Sunday, February 09, 2014

We always learn something new

With every project Linnea and I learn something new.  This Victorian renovation will be more of the same.  Since the house is in the Restoration Area of historic homes in Tipp City, we have to abide by the building code and the decisions of the city Restoration Board.  We want to meet the board the end of February to present our first plan on emergency work.  The house desperately needs gutters, soffit repair and some siding replacement.

Since this work comes under the broad category of 'emergency work' needed to keep deterioration from happening/getting worse, we may not need actual permission from the Board.  But, since gutters will be in the purview of the board (coloring, type, etc.) I think we should get off to a good start.  So Linnea is working up a plan on paint for the exterior, hence the books on Victorian decoration and color.  We've learned a bunch about how the Victorians painted their houses and did their interiors, as well as how Victorian excess in color and decoration, the Industrial Revolution and mass production led to the Arts and Crafts movement.

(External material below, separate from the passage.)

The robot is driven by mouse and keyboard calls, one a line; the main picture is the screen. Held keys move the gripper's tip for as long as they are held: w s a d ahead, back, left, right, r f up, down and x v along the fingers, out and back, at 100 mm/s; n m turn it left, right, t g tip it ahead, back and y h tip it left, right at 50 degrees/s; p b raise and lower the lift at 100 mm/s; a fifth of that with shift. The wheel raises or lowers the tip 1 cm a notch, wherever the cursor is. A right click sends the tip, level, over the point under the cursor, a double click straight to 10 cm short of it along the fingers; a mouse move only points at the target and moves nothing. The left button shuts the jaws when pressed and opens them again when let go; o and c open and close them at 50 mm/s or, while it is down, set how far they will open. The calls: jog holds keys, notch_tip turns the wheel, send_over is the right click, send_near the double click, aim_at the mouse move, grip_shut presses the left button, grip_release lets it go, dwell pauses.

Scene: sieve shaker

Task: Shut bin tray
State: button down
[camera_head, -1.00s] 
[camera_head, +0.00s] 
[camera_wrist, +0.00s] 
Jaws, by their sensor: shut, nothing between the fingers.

Roger Moss (in his book Victorian Exterior Decoration) introduced me to a French gentleman named Michel Eugene Chevreul, scientist and chemist.  Chevreul developed the first explanation of why colors complemented some other colors, but not all.  He noticed, as others had, that some colors when placed next to another color either intensify or conflict.  He discovered that the human retina (the light and color sensing back of your eye) produces an afterimage of a complementary color and if it's overlaid on a similar, but not complementary color, then it's intensity is decreased.  if it's overlaid on the complementary color then it appears to increase in intensity.  A complementary color is really a pair of colors that when combined in the right amount to each other, they will produce either white or black.  They produce the greatest contrast when near each other.  Anyway, what this means to renovation is that these discoveries were happening about the time Victorians were painting houses.  Also, in a yet to be read Wikipedia article, artificial dyes were coming into use which allowed new colors and the mass production of house paints in these new paint schemes coming from the fertile minds of scientific artists.

So when we meet with the Renovation Board in a few weeks, I want to have a planned and historically accurate (required by the Board) plan on what colors we want to paint the house (which has been known in Tipp for a generation as "The Pink House").  So that explains why Linnea is playing paint-by-numbers with the prints we made of a possible elevation of the rear of the kitchen.